Kohl announces Cabinet

By MARY CAFFREY

 

BONN, Germany (AP) – Chancellor Helmut Kohl announced his Cabinet Thursday, leaving most posts with veteran ministers, but naming a 28-year-old east German woman as the youngest minister ever to serve in a German government.

 

Two of the most influential jobs, foreign affairs and finance, were retained by Foreign Minister Klaus Kinkel of the centrist Free Democrats (FDP) and Finance Minister Theo Waigel of the Christian Social Union (CSU).

 

The government’s economic advisers, meanwhile, outlined a major problem for Kohl’s new term: Though the economy is growing, “unemployment remains on a shockingly high and unacceptable level” and is expected to grow, averaging 3.6 million people in 1995 compared with 3.45 million in October.

 

The advisers, dubbed the “five wise men,” said in their assessment for 1994-95 it was unlikely that growth could be fostered by lowering Germany’s interest rates, partly because the U.S. Federal Reserve’s policy of raising rates left Germany’s central bank no room to lower its interest rates.

 

In a move to signal Kohl’s Christian Democratic Union (CDU) wants support of groups the party has been accused of ignoring, the chancellor named Claudia Nolte, 28, to head the newly combined Ministry for Women, Youth, Families and the Elderly.

 

Nolte is from Thuringia state in east Germany, and has held a CDU seat in parliament since unification in October 1990. Kohl is said to have been especially pleased with her hard work for the party during the election campaign.

 

Kohl said he had decided that the head of the ministry “should be someone who personally knows the situation of women in the East.”

 

The birthrate in the East has fallen 60 percent since 1989. Since unification, there has been a sharp reduction in the number of day care centers set up by the former communist government, and many young couples fear they can’t make ends meet unless both have jobs.

 

The number of ministries for the FDP, the junior coalition partner, fell to three from five in the last government. The party had suffered major losses at federal, state and European polls this year.

 

The CSU, Kohl’s conservative Bavarian sister-party, retained the three Cabinet posts held previously.

 

“There are always people whose fates are influenced and of course always problems,” Kohl said, “but I’m glad the coalition of CDU, CSU and FDP has the opportunity to work together again.”

 

Economics Minister Guenter Rexrodt of the FDP retained his post, despite strong criticism from some conservatives.

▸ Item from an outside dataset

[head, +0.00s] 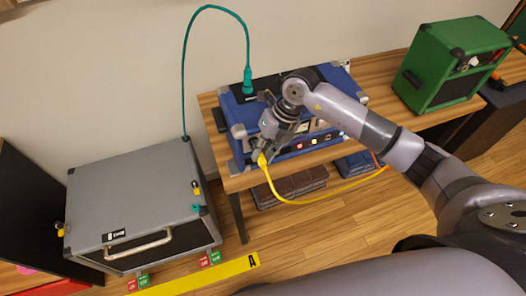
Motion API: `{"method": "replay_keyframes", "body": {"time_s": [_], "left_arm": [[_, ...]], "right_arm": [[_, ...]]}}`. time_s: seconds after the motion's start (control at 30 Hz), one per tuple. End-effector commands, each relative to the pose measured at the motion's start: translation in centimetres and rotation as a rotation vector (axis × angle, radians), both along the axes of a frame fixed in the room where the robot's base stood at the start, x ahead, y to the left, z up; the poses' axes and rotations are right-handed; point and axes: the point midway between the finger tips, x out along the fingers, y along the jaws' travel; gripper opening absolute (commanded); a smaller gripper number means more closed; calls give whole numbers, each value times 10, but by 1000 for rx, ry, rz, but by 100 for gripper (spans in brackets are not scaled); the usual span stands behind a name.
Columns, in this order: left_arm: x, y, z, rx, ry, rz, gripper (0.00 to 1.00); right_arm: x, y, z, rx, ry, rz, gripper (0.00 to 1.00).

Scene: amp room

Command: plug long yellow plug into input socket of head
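The blue amp head (290,154) sits on the wooden table, its front panel with several small controls facing me. My right gripper (262,150) is at the head's front left corner, shut on the yellow plug (262,160). The yellow cable (310,201) hangs from the plug and curves right under my arm. The arm and gripper cover part of the front panel, and I cannot make out the input socket. I cannot tell whether the plug touches the panel. My left gripper is out of view.
A teal cable (184,72) stands in the head's top and loops left to the grey cabinet (135,190). A green amp (448,70) stands right on the table (384,70). Dark folded items (290,187) lie below. A yellow strip marked A (205,276) is on the floor.

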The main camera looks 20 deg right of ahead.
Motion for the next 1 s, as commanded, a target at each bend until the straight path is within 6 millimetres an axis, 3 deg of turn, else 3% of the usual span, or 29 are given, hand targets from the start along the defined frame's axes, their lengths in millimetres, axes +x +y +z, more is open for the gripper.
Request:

Klaus Bregger, chairman of an association of small businessmen in the CDU-CSU, accused Rexrodt of ignoring the needs of mid-sized companies and not correctly dealing with the issues of business tax reforms.

 

Kohl reduced the Cabinet from 19 posts to 17, and said he would trim it by another two posts before the end of the four-year legislative period.

 

In addition to combining the former Ministry for Women and Youth with the Ministry for Families and the Elderly, Kohl fused the former Education and Science Ministry with the Research and Technology Ministry.

 

In making his announcement, Kohl also emphasized his plans to move government operations to the capital of Berlin in four to six years.